▶ [Requirement] Starting at the first line of the listing below, retype each line up to and including the one that contains "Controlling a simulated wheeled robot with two". Leave pictures out.

▶ [Robot episode rows]
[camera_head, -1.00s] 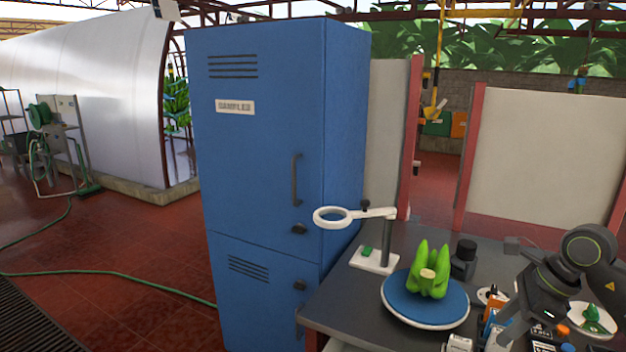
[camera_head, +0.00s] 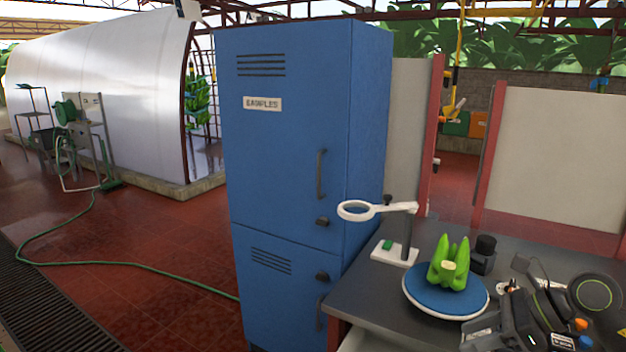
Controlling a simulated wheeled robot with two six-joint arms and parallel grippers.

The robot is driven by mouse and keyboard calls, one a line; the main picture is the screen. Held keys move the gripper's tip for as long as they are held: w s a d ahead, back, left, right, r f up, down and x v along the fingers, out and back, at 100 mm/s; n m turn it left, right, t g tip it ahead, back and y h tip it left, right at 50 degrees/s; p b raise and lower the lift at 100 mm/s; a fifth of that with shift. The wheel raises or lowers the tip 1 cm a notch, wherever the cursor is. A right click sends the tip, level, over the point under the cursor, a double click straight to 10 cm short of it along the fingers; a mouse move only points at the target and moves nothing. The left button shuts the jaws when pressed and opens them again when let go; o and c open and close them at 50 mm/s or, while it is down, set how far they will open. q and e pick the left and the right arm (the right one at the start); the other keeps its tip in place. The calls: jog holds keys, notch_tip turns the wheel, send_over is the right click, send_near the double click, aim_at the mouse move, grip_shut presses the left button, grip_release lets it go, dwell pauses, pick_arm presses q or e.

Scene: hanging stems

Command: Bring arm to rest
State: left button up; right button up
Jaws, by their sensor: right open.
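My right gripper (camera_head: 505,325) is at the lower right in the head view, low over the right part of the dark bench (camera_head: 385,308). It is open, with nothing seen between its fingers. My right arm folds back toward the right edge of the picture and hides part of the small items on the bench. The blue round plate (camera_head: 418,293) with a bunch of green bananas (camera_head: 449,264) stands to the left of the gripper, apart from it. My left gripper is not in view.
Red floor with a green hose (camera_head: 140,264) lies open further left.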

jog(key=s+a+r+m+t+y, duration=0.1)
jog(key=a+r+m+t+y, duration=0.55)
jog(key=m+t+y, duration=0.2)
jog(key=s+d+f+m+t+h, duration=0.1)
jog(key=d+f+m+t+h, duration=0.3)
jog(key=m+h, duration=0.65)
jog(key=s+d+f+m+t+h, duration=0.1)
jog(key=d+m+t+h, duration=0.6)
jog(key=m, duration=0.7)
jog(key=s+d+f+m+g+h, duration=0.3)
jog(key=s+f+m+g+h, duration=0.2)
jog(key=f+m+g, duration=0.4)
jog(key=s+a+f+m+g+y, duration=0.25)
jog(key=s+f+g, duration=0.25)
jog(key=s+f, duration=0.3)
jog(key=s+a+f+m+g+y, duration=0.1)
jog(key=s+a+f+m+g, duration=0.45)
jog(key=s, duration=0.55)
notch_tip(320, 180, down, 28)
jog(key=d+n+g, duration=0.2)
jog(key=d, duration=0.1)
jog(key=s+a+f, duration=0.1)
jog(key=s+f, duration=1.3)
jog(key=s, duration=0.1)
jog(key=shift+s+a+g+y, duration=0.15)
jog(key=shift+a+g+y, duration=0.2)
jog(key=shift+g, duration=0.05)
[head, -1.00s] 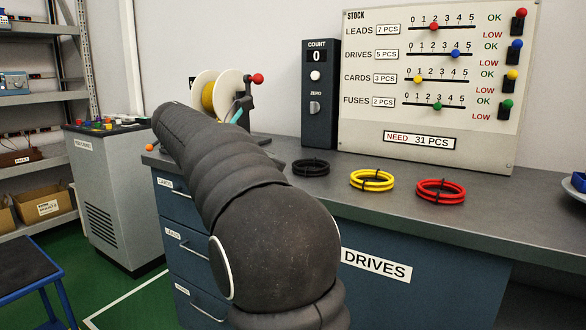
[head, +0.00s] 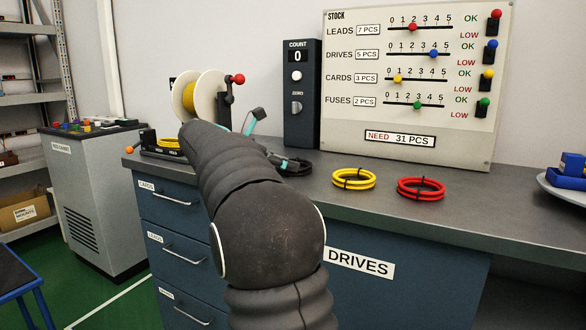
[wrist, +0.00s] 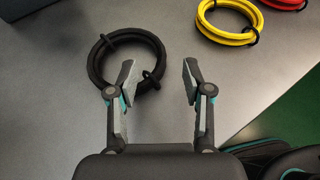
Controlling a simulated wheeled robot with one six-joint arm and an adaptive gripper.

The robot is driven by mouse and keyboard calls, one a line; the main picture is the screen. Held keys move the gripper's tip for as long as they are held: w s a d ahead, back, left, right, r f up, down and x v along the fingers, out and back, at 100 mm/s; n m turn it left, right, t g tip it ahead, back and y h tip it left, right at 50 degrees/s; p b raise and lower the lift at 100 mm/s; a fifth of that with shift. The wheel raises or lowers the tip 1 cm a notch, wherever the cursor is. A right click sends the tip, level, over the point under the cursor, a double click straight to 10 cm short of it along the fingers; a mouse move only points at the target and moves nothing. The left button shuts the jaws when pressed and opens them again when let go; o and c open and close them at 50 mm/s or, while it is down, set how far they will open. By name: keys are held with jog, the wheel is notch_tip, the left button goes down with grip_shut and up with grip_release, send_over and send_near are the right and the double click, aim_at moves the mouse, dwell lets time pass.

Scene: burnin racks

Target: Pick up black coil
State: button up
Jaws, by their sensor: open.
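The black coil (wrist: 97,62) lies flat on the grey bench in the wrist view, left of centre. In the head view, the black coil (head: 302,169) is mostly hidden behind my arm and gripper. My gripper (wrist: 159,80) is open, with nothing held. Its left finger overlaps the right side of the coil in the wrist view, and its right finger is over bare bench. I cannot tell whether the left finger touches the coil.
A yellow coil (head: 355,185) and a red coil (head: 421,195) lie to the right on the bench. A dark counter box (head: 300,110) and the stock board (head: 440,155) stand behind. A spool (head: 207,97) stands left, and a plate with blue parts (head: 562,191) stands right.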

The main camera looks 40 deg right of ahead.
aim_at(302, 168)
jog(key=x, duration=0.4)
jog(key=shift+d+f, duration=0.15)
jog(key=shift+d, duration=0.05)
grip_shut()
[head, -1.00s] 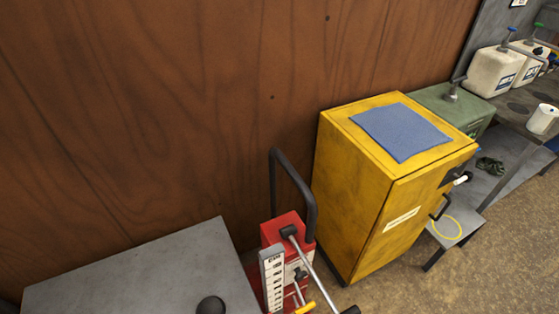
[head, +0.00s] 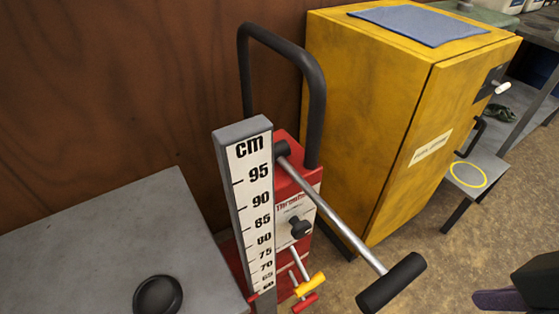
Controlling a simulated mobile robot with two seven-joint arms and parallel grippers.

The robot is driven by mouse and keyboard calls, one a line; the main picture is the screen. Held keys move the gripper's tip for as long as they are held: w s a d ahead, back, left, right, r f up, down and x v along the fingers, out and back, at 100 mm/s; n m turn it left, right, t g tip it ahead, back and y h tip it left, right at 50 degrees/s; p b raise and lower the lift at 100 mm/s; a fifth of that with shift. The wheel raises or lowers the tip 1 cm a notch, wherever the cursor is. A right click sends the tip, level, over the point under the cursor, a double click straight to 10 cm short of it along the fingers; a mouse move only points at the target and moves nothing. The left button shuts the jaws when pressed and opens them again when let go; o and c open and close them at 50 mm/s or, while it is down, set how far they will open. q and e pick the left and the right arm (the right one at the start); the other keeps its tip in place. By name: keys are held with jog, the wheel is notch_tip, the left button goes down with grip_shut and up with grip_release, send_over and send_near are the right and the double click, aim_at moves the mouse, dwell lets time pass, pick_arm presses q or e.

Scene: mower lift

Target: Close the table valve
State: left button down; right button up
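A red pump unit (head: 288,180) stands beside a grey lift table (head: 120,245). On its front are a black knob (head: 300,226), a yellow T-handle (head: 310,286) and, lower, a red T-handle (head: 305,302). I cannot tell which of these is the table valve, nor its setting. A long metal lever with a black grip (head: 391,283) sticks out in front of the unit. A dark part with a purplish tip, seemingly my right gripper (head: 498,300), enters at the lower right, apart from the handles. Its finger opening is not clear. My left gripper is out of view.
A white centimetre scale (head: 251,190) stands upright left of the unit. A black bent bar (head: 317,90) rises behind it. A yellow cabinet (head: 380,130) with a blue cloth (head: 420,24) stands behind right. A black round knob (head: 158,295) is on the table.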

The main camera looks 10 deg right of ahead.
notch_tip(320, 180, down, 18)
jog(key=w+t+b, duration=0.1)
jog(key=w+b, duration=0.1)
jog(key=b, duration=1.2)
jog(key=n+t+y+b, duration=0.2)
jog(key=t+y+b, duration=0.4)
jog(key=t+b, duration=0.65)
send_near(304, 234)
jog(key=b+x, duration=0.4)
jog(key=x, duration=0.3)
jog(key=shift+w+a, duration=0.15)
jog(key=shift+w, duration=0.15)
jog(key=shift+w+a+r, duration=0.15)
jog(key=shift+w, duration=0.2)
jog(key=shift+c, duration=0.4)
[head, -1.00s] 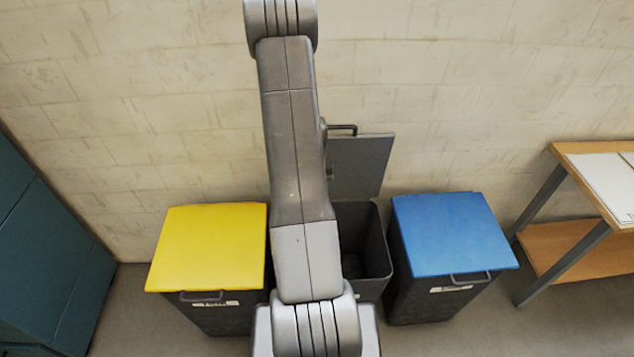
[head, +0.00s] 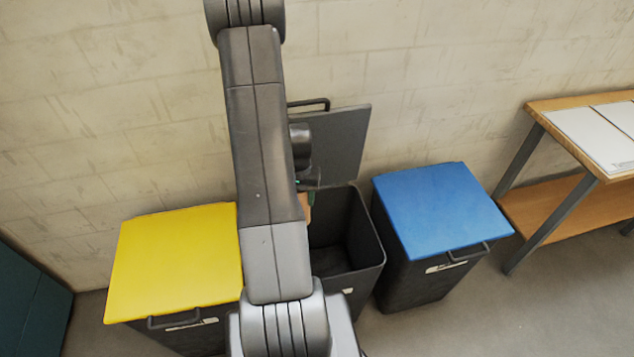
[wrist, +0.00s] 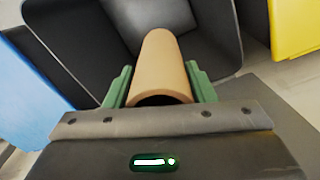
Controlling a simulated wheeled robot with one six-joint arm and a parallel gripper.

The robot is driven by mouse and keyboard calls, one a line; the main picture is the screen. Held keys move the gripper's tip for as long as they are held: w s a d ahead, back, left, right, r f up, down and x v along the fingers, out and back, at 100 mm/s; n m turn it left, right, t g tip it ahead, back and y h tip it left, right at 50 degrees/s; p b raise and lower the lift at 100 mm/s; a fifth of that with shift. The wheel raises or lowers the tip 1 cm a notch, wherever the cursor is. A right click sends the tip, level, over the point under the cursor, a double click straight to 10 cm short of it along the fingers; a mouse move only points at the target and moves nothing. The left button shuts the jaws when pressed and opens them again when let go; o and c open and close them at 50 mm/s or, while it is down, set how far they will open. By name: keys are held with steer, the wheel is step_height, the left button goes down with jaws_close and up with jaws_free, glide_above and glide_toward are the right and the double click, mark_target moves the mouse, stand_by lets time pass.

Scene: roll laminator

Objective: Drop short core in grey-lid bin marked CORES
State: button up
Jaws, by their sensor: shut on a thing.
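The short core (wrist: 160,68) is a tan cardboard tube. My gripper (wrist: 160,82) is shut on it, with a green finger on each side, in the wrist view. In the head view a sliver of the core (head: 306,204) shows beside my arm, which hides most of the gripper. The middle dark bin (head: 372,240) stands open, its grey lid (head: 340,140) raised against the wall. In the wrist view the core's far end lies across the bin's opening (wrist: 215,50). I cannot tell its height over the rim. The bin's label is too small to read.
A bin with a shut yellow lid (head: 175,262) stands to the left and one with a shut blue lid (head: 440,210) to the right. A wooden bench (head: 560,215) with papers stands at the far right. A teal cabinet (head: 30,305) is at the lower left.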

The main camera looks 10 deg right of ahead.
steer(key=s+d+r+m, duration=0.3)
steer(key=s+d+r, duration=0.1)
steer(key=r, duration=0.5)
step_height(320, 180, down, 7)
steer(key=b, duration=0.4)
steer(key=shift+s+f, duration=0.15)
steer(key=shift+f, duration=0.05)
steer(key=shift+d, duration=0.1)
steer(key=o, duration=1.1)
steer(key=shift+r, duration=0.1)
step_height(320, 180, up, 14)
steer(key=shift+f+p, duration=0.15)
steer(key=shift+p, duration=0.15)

▶ [The completed task]
[camera_head, -1.00s] 
[camera_head, +0.00s] 
Controlling a simulated wheeled robot with two six-joint arms and parallel grippers.

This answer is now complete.